Valley Voices

Stephen Sacks: Here’s why ‘Black Lives’ movement spotlights injustice

The Rev. Dr. Floyd Harris Jr. addresses those gathered at New Light For New Life Church of God for a rally in west Fresno in August.
The Rev. Dr. Floyd Harris Jr. addresses those gathered at New Light For New Life Church of God for a rally in west Fresno in August. Fresno Bee file

As an older white male who has spent 50-plus years living in north Fresno, I have to confess I did not fully understand the ideas behind the “Black Lives Matter” movement. Of course, black lives matter but really, all lives matter. However, recent events and education have helped me understand.

First, there has been a lot of publicity about black people being killed by the police. Thanks to video, we are now seeing that some police routinely lie about what happens. Officers typically report that “the person had a knife and lunged at me.” Then the video shows the defendants had their backs turned to the police and, in reality, they were executed.

Interestingly, this happens to black people at nine times the rate of white people, according to a study by the British newspaper The Guardian. Most likely, killings like this did not just recently begin … they have been going on for years. Even with visual evidence, most of these killings are not prosecuted. It’s time for justice to be done.
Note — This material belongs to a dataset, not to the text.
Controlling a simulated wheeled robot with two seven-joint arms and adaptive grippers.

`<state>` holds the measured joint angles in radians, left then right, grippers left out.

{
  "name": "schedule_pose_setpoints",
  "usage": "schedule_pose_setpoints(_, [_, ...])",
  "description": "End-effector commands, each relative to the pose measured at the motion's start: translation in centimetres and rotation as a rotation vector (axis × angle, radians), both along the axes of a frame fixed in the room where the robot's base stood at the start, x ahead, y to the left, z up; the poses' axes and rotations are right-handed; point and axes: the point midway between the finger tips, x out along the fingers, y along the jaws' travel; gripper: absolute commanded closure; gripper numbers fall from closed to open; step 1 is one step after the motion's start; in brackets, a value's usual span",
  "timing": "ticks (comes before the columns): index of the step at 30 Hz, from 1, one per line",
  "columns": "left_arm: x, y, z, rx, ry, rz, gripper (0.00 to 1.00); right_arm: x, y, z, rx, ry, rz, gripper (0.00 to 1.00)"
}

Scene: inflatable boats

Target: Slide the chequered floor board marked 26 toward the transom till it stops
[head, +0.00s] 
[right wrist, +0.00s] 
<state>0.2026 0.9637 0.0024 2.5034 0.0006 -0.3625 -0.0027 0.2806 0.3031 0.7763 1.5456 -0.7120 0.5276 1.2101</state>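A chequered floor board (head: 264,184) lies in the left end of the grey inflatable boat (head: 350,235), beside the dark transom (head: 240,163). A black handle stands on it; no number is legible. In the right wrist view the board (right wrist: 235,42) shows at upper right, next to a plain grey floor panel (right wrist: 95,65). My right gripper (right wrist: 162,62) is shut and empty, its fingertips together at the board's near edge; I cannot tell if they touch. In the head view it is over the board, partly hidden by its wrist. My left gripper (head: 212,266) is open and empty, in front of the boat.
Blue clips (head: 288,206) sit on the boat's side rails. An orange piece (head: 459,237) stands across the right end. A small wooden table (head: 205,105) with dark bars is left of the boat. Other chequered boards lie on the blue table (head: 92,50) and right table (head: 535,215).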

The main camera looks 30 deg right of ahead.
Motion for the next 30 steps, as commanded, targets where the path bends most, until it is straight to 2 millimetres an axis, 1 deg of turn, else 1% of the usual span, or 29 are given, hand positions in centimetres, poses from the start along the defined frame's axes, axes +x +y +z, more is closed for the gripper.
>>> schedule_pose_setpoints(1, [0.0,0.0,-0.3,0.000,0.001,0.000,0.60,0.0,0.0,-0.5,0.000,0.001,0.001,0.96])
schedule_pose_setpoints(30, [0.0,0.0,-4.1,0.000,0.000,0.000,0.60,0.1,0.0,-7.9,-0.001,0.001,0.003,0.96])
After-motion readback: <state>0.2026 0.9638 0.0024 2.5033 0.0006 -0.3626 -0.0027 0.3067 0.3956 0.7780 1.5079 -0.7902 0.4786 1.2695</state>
I recently read “The New Jim Crow” by Michelle Alexander. This book tells how the “war on drugs” has been used as a way to discriminate against black people and primarily young black males. While studies have shown that the amount of illegal drug use is about the same in various ethnic populations, black youth are more likely to be targeted and face harsher penalties.
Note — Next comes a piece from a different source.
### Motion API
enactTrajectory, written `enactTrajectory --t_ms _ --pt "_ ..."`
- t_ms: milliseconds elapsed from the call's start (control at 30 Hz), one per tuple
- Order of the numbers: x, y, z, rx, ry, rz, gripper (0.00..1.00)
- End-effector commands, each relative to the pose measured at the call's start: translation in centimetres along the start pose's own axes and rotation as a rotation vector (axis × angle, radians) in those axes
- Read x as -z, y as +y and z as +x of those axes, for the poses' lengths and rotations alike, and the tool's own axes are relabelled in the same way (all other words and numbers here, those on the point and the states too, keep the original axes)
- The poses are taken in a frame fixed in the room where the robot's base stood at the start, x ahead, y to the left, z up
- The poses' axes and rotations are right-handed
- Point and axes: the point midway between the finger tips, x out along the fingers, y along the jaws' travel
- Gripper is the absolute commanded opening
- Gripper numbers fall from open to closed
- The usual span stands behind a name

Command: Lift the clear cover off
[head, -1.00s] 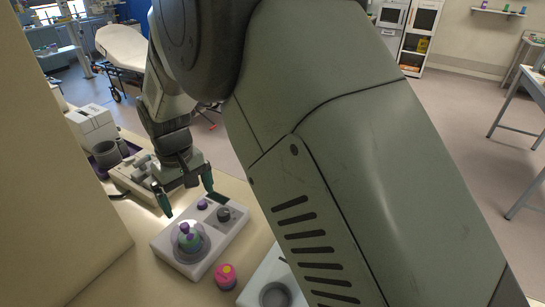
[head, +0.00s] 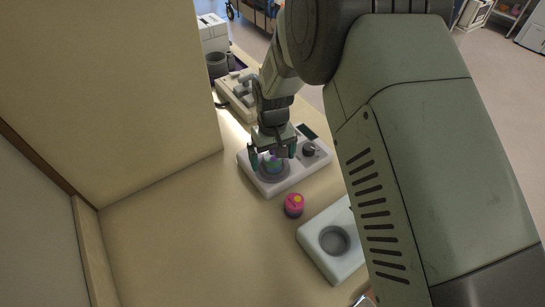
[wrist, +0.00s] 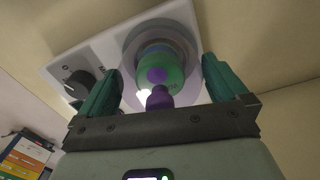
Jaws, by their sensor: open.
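The clear cover (head: 263,174) is a see-through dome with a purple knob on top. It sits over a round well of a white device (head: 296,177), with a green and purple thing under it. In the wrist view the cover (wrist: 189,88) and its purple knob (wrist: 158,98) lie between the two green fingers. My gripper (head: 273,158) is open over the cover in the head view, one finger on each side of the knob. In the wrist view my gripper (wrist: 160,85) shows no finger clearly touching the knob. In the head view the gripper partly hides the cover.
The device has a dark dial (head: 309,149) and a dark display (head: 307,131). A pink and dark jar (head: 294,206) stands close in front. A second white unit with a round well (head: 312,236) is at the right. A tan wall panel (head: 110,90) bounds the left.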

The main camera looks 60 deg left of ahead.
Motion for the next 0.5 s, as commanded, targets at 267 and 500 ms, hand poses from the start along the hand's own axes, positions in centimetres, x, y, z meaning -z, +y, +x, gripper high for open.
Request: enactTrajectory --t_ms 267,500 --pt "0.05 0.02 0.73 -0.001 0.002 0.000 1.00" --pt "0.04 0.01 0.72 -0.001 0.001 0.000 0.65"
For example, when crack cocaine became the drug of choice of black youth, the sentencing for the same amount of crack cocaine compared to regular cocaine (which is used primarily by affluent whites), was 100 to 1. That is, a black person using crack cocaine could get life imprisonment for a first offense. Read The Washington Post story about Sharanda Jones, by far not a unique case.

Are black people unfairly targeted by the police? In 2011 in New York City, there were almost 700,000 incidences of “stop and frisk.” Of those, 9 percent were white. That is, certain people were stopped and frisked for no apparent reason other than where they lived and the fact that they were minorities. A young black male could go to the store to buy some milk and be stopped and frisked coming and going.

One student in a ride-along with the Chicago police reported that when a police car stops in the projects “every young black man in the area would almost reflexively place his hands up against the car and spread his legs to be searched.” Rap artists and black youth refer to police action in ghetto communities as “The Occupation.”

As we learned from the events in Ferguson, Mo., black people also can be targeted because they are DWB (driving while black). In Florida, the Highway Patrol cautions troopers to be suspicious of “scrupulous obedience to traffic laws,” effectively giving them license to stop whomever they want.

When people are released from prison, they find that their sentence is forever. With a felony conviction, they cannot apply for a job without “checking the box” on the job application which asks if they have ever been convicted of a felony. With the competition for jobs these days, it would be rare that a person with a felony would even be considered.

With a felony conviction, some are not eligible for food stamps, public housing or any other public assistance. So when people can’t get a job, have no money and cannot afford a place to live, is it surprising that that they turn to crime?

Another huge issue is that since the war on drugs began and with private corporate prisons, there is now a prison-industrial complex. The U.S. has more prisoners and prisons per capita than any country in the world and prison beds need to be kept filled for corporate profits.

So “Black Lives Matter” is a movement that is important for equality in our society. Two years ago, The Bee’s Mark Grossi wrote that the life expectancy of people in southwest Fresno is 20 years shorter than that of people in northeast Fresno. Clearly, we still have a long way to go.

Stephen Sacks is a resident of Fresno.